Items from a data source

↓↓↓

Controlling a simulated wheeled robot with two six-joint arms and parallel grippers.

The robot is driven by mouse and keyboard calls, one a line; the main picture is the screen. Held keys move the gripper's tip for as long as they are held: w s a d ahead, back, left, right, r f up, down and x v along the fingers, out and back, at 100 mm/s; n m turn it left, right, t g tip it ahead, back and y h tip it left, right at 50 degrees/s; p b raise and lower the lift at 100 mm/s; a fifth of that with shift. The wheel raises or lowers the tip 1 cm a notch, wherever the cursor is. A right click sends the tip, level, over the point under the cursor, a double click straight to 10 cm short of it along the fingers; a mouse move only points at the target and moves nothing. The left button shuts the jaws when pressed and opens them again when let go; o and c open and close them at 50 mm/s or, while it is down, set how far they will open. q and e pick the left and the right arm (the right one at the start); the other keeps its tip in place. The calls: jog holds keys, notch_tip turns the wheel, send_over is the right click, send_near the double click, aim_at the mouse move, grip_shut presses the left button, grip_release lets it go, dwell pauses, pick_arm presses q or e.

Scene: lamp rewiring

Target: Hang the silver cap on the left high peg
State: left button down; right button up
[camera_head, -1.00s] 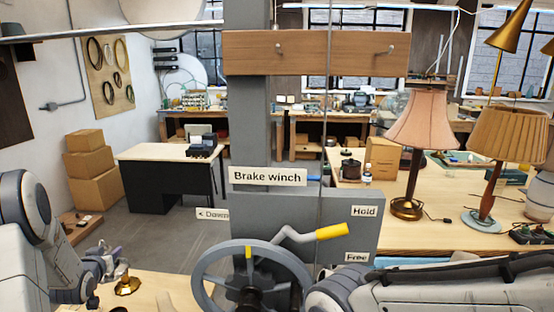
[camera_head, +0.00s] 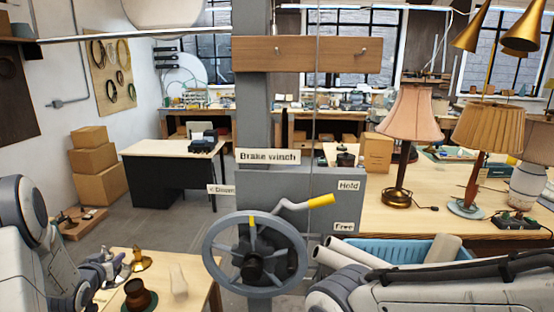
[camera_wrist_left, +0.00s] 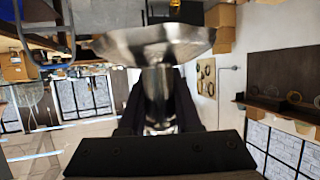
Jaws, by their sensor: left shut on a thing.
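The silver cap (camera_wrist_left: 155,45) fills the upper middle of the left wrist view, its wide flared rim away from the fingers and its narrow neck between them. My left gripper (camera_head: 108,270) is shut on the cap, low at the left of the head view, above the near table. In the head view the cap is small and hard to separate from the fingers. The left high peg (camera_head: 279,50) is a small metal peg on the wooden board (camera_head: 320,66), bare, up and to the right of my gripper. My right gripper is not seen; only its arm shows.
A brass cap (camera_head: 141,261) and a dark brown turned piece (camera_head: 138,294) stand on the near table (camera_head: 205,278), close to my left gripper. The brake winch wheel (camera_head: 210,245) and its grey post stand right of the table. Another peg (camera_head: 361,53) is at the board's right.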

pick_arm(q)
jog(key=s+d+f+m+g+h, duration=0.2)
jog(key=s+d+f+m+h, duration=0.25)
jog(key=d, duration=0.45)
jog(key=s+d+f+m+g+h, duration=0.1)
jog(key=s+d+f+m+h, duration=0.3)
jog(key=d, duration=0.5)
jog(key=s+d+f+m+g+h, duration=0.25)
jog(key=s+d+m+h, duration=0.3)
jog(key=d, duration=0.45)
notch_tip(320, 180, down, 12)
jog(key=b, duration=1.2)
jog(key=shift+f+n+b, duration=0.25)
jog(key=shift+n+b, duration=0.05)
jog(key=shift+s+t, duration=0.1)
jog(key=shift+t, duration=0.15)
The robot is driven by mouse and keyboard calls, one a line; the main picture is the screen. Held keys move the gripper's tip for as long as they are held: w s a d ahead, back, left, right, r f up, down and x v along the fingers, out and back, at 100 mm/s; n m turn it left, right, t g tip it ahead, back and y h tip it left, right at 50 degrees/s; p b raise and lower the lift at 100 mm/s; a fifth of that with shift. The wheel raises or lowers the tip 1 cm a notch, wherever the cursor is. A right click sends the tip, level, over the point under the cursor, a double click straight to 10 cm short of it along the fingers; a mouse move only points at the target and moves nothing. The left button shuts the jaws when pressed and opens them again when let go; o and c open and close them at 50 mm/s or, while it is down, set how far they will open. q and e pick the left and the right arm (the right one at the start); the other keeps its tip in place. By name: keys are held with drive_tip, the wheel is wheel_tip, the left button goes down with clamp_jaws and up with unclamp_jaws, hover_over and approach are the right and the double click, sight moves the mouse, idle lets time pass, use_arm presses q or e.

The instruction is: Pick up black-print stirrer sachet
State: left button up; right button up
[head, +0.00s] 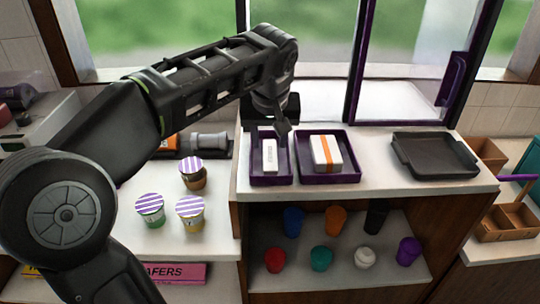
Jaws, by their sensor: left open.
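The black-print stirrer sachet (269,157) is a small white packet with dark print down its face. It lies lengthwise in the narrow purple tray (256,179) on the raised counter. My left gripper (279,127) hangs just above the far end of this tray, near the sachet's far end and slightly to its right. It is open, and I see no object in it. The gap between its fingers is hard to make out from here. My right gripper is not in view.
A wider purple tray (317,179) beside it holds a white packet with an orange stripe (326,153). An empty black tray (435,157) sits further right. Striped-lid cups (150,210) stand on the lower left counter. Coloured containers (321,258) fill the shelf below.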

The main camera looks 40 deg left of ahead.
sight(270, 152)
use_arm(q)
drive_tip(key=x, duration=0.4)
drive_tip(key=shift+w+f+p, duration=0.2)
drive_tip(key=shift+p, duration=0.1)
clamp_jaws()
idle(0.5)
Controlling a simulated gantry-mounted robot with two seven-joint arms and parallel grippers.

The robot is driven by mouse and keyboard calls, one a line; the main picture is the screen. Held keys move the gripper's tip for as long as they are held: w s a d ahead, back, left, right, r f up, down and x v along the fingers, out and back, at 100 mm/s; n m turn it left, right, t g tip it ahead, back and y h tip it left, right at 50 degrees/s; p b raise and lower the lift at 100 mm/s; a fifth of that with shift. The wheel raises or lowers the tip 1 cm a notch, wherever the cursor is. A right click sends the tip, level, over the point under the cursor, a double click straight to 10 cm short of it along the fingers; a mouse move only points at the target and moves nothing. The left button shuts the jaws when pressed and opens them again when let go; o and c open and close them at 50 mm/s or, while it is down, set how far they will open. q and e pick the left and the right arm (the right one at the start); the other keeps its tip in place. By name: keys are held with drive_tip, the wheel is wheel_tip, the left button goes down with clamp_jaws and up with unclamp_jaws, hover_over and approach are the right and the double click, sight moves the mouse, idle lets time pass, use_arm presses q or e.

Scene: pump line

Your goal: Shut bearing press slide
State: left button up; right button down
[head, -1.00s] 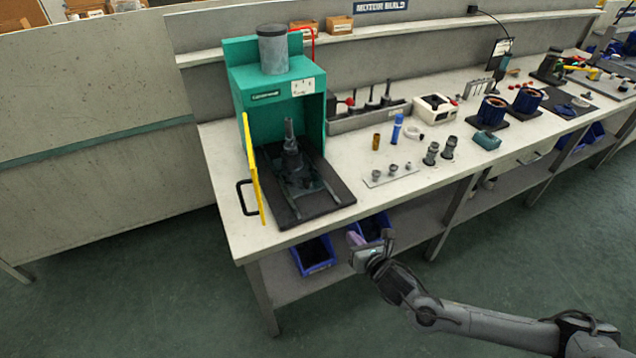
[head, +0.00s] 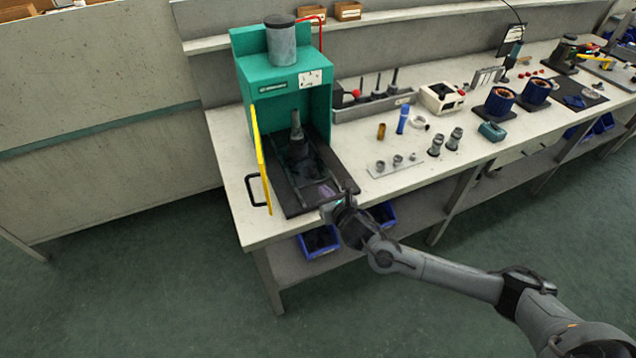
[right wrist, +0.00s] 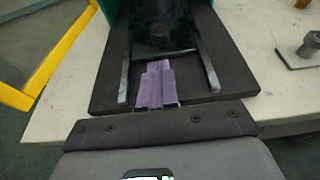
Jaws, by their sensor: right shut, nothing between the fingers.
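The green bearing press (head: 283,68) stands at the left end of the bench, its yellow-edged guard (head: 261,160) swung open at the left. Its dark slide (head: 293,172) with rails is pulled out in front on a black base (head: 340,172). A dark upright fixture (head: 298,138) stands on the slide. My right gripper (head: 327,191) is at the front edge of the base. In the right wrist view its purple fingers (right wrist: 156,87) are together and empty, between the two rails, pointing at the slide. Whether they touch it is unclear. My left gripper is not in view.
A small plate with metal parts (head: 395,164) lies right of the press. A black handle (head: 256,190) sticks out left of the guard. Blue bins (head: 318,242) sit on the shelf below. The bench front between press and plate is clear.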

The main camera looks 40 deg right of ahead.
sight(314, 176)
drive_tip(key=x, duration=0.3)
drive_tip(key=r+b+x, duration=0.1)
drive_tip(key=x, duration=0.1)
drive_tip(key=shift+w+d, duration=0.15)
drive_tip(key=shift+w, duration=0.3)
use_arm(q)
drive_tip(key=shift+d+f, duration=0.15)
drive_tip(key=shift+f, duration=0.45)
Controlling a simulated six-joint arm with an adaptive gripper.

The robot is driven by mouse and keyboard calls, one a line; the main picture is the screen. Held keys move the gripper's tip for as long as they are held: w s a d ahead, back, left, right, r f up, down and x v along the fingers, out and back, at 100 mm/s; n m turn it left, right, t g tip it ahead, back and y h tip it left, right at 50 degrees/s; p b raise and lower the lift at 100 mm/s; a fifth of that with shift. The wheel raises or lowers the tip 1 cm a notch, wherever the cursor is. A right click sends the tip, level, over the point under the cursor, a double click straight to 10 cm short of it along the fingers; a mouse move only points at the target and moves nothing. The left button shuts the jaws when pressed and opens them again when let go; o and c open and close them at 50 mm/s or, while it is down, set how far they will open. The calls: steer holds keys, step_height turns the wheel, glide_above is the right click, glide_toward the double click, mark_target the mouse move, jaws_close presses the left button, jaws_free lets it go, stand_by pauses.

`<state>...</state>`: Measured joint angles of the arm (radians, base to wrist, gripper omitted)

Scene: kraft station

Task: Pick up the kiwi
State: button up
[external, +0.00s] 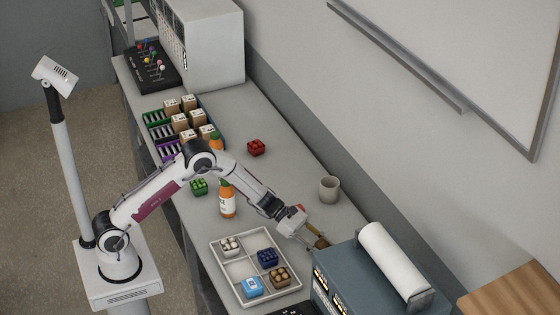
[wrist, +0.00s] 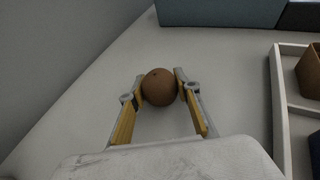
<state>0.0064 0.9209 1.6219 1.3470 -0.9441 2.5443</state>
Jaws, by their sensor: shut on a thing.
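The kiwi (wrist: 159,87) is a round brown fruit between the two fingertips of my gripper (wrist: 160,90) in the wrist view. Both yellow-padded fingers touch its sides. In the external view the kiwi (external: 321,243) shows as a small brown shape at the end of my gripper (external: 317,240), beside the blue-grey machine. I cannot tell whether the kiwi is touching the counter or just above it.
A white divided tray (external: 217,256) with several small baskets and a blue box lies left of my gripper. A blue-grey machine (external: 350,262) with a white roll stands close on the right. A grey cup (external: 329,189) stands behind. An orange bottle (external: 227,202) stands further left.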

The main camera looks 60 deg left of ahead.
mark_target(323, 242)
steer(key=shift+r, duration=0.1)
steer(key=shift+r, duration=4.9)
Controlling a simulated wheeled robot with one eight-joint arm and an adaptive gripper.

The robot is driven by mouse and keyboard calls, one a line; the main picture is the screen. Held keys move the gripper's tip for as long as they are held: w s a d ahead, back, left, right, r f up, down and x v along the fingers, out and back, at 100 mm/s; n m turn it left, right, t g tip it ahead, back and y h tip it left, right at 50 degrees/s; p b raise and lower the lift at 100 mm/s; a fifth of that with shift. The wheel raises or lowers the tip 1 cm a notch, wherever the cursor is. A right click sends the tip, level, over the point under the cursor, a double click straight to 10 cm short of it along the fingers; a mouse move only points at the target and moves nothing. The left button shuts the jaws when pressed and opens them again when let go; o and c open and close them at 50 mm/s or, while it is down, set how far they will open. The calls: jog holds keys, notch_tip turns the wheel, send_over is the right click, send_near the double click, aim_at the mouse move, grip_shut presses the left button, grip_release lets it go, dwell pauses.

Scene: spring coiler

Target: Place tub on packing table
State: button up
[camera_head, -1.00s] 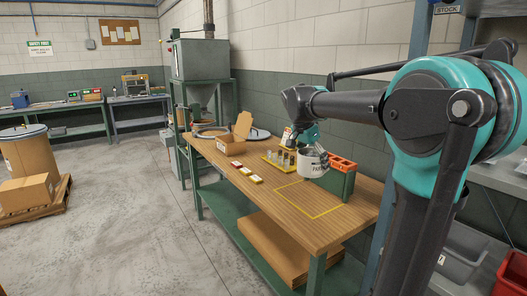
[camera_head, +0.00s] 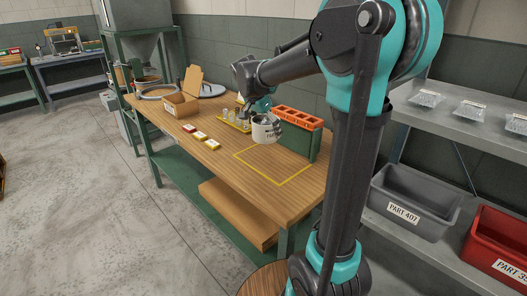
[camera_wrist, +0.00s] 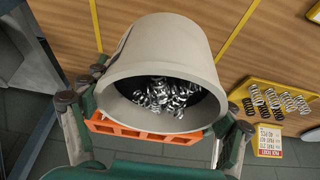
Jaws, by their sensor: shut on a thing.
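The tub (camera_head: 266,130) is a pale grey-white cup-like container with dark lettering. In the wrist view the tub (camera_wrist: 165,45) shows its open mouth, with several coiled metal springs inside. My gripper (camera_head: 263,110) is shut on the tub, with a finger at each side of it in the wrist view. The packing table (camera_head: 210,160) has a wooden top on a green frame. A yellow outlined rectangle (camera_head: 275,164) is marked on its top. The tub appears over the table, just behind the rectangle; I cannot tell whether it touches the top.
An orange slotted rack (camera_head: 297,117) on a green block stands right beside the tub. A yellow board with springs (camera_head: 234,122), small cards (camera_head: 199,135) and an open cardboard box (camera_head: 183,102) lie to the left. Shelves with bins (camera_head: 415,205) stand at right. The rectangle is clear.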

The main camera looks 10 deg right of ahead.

↑↑↑

▸ Directions for this task
Copy out all lines above that include the string "adaptive".

▸ Right answer
Controlling a simulated six-joint arm with an adaptive gripper.
Controlling a simulated wheeled robot with one eight-joint arm and an adaptive gripper.

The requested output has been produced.